Goal of the exercise: Write out the listing below without alteration, omitting its pictures.

--------------------

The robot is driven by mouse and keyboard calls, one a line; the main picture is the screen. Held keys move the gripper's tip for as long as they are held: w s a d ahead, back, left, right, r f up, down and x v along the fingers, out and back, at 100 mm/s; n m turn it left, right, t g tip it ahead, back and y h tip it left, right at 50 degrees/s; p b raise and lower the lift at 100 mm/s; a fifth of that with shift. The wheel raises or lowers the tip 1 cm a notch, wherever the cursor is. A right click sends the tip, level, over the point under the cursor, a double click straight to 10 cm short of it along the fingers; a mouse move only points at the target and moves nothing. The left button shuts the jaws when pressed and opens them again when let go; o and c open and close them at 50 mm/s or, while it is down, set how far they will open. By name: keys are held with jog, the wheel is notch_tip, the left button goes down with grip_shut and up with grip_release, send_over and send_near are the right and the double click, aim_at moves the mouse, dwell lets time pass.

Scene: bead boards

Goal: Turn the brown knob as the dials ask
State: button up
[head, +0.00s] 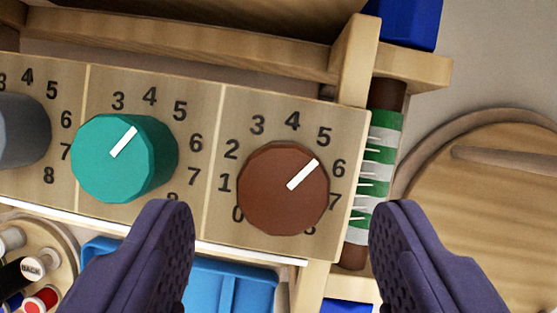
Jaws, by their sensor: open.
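The brown knob (283,192) is a many-sided dial on a light wooden panel (222,225), right of the middle of the view. Its white pointer slants up and to the right, between the 5 and the 6. Numbers ring it from 0 at lower left; the lower right one is partly hidden by the knob. My gripper (281,206) is open, its two purple fingers apart at the lower left and lower right of the knob, touching neither side in the picture. A teal knob (120,165) left of it has its pointer slanting up and right, roughly toward its 5.
A grey knob (22,130) is cut off at the left edge. A green-and-white striped roller (372,185) stands right of the panel. A wooden beam (200,35) runs above. A blue tray (230,285) lies below, and a round wooden board (490,200) at right.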

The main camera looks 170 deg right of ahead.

--------------------

Exercise response:
The robot is driven by mouse and keyboard calls, one a line; the main picture is the screen. Held keys move the gripper's tip for as long as they are held: w s a d ahead, back, left, right, r f up, down and x v along the fingers, out and back, at 100 mm/s; n m turn it left, right, t g tip it ahead, back and y h tip it left, right at 50 degrees/s; p b raise and lower the lift at 100 mm/s; a fifth of that with shift. The wheel raises or lowers the tip 1 cm a notch, wherever the cursor is. A right click sends the tip, level, over the point under the cursor, a double click straight to 10 cm short of it along the fingers; a mouse move only points at the target and moves nothing. The left button shuts the jaws when pressed and opens them again when let go; o and c open and close them at 50 mm/s or, while it is down, set how far they will open. By name: keys are held with jog, the wheel is notch_tip, the left button goes down with grip_shut and up with grip_release, send_over and send_near are the right and the double click, aim_at moves the mouse, dwell lets time pass.

Scene: bead boards

Goal: Turn the brown knob as the dials ask
State: button up
[head, +0.00s] 
Jaws, by their sensor: open.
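The brown knob (283,192) is a many-sided dial on a light wooden panel (222,225), right of the middle of the view. Its white pointer slants up and to the right, between the 5 and the 6. Numbers ring it from 0 at lower left; the lower right one is partly hidden by the knob. My gripper (281,206) is open, its two purple fingers apart at the lower left and lower right of the knob, touching neither side in the picture. A teal knob (120,165) left of it has its pointer slanting up and right, roughly toward its 5.
A grey knob (22,130) is cut off at the left edge. A green-and-white striped roller (372,185) stands right of the panel. A wooden beam (200,35) runs above. A blue tray (230,285) lies below, and a round wooden board (490,200) at right.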

The main camera looks 170 deg right of ahead.

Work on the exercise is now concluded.